Is a journalism degree worth it?

So onto why we chose to do a Journalism and English degree... well to be honest I'd never really considered journalism before, the year before I went to university I'd applied for a Sociology and Criminology course and was set to go until a few weeks before my A-Level results when I decided it just wasn't for me. After that I went back to college for a year and the natural progression from there just seemed to be university. At the time I was doing an extra AS Level in English Literature having previously done the full A-Level in English Language both of which I'd enjoyed so the sensible thing at the time seemed to be to apply for something English based and I suppose that's how I got to applying for Journalism and accepting a place on a Journalism and English course. 

For Josh it was very different, again like me he did three years at college, doing Music Pratice BTEC in his first two years as well as an English Literature and Language combined A-Level. Then in his third year he did Music Technology AS Level. So for him the jump to journalism was even more of a strange one whilst he has always enjoyed creative writing I think it's fair to say that the fact he gets bored of things easy so likes to try lots of different stuff and the fact I'd chosen that course were the reasons he chose to do that degree.

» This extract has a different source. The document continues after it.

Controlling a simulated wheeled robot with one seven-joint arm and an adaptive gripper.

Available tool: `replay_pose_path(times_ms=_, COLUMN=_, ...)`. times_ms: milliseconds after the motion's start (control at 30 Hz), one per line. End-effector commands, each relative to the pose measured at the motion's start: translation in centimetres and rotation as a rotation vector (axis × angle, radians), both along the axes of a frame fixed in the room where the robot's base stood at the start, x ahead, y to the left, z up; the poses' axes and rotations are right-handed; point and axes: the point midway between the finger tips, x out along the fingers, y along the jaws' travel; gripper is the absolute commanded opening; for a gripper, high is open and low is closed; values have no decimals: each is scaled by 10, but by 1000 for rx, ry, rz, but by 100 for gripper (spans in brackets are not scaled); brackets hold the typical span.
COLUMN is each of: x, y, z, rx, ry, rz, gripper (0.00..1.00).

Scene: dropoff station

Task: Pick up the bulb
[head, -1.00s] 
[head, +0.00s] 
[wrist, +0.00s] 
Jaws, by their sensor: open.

Before we move on to our opinions on the degree I should point out that the fact that neither of us have ever known what we want to do or the fact that in an ideal world a journalism degree wouldn't have been our first choice has not effected our opinions at all.

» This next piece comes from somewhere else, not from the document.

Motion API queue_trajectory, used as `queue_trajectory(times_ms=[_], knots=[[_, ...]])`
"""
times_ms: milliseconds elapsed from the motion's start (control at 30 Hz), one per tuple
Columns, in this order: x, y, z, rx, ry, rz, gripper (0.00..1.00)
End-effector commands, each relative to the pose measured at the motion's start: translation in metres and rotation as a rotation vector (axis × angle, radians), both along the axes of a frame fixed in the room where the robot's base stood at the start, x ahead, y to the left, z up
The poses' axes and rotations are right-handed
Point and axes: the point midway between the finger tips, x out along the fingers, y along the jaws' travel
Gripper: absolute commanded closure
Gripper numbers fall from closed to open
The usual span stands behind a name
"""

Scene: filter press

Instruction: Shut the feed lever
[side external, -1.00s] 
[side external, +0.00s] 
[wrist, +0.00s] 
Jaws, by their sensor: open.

Lauren: To answer the title of this post is a journalism degree worth the time and money I'd have to say no. For me in the past three years I haven't learnt anything that wasn't common sense or that I couldn't have Googled and understood within 5 minutes. Actually I should change that slightly I haven't learnt anything to do with Journalism, English I have learnt new stuff but then again I'm not too sure when I'll ever need the International Phonetic Alphabet again. I feel a lot of the stuff that would have been useful and enjoyable wasn't shown to us, take InDesign for example, the computer programme used for making flyers and magazines which on just a couple of occasions we were expected to use without really been shown what to do. Only a small number of us were shown the basics which means I've left university with a basic knowledge of the programme and Josh has practically no knowledge of it. Looking past my hang-ups with the way my course was run I'd still say a journalism degree just isn't worth doing, our course cannot differ that much from other journalism courses so I still stand by the opinion that I wouldn't have learnt anything new on any journalism course. For three years I've hardly been in university (easily around the 6 hour mark every week) and when I was what I was been told was to me fairly pointless and I've listened to lecturer after lecturer lament at how journalism is on it's arse and now every job I look at wants tonnes of experience which translates to work for a year at various places without getting paid. I don't want a career in journalism enough to do that, I love writing but I just don't want a traditional journalism career so if I'd have known what I know now there's no way I'd have chosen the degree I did. If journalism is really what you want to do, if your extremely passionate about it and it's a career you've always considered than I'm in no place to tell you that you shouldn't do a degree in it but if it's just something you're considering then I'd tell you to seriously look into interning, gaining experience and working your way up without university instead in been in the position we are now at (almost) 22 and 24 years old and basically starting from scratch.
Despite all this there are a few things I have gained from the course which I will be covering in a separate post.

Josh: If you want a career in journalism - and 99% of the people that actually took our journalism degree want nothing more to do with it - then you're best off just going and trying to get experience at a local paper or something like that. Because experience is what employers look for. Not degrees or grades or anything like that, they don't care if you were the top of your class or if you got a first for everything, they care about if you can do the actual job. Its all well and good saying that in theory you're a genius and *this bit of paper* from university says so, but if you cant prove that you have the credentials and experience you have next to no chance. Why would they waste time, effort and money bringing a fresh-out-of-uni student up to speed when they could just get someone in that has been doing the job for years that would just get on with it. By all means go to university and do a journalism degree, go out, have fun, meet people, get the tip top marks in your class and a bit of paper that says so...but don't expect a job out of it. 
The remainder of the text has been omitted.